■ **Work required**:
Repeat exactly the lines of the listing from the line containing "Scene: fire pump" through its last line, and nothing beyond them.

■ **Provided data**:
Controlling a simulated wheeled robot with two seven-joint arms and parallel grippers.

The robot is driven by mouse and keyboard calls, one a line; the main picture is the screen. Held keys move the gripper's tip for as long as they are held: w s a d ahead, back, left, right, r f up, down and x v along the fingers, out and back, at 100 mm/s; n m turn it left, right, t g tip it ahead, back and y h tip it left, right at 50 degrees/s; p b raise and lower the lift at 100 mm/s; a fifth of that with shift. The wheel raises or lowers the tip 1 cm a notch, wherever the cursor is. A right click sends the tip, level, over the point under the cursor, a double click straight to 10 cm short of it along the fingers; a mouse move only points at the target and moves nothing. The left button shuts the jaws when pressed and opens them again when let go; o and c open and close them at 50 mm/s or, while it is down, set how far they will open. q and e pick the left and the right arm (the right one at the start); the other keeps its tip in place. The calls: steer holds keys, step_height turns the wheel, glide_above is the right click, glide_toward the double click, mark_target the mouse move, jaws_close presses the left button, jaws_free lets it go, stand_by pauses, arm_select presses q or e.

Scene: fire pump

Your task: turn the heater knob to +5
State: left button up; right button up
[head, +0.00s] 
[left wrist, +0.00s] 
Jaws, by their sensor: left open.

■ **Expected answer**:
Scene: fire pump

Your task: turn the heater knob to +5
State: left button up; right button up
[head, +0.00s] 
[left wrist, +0.00s] 
Jaws, by their sensor: left open.

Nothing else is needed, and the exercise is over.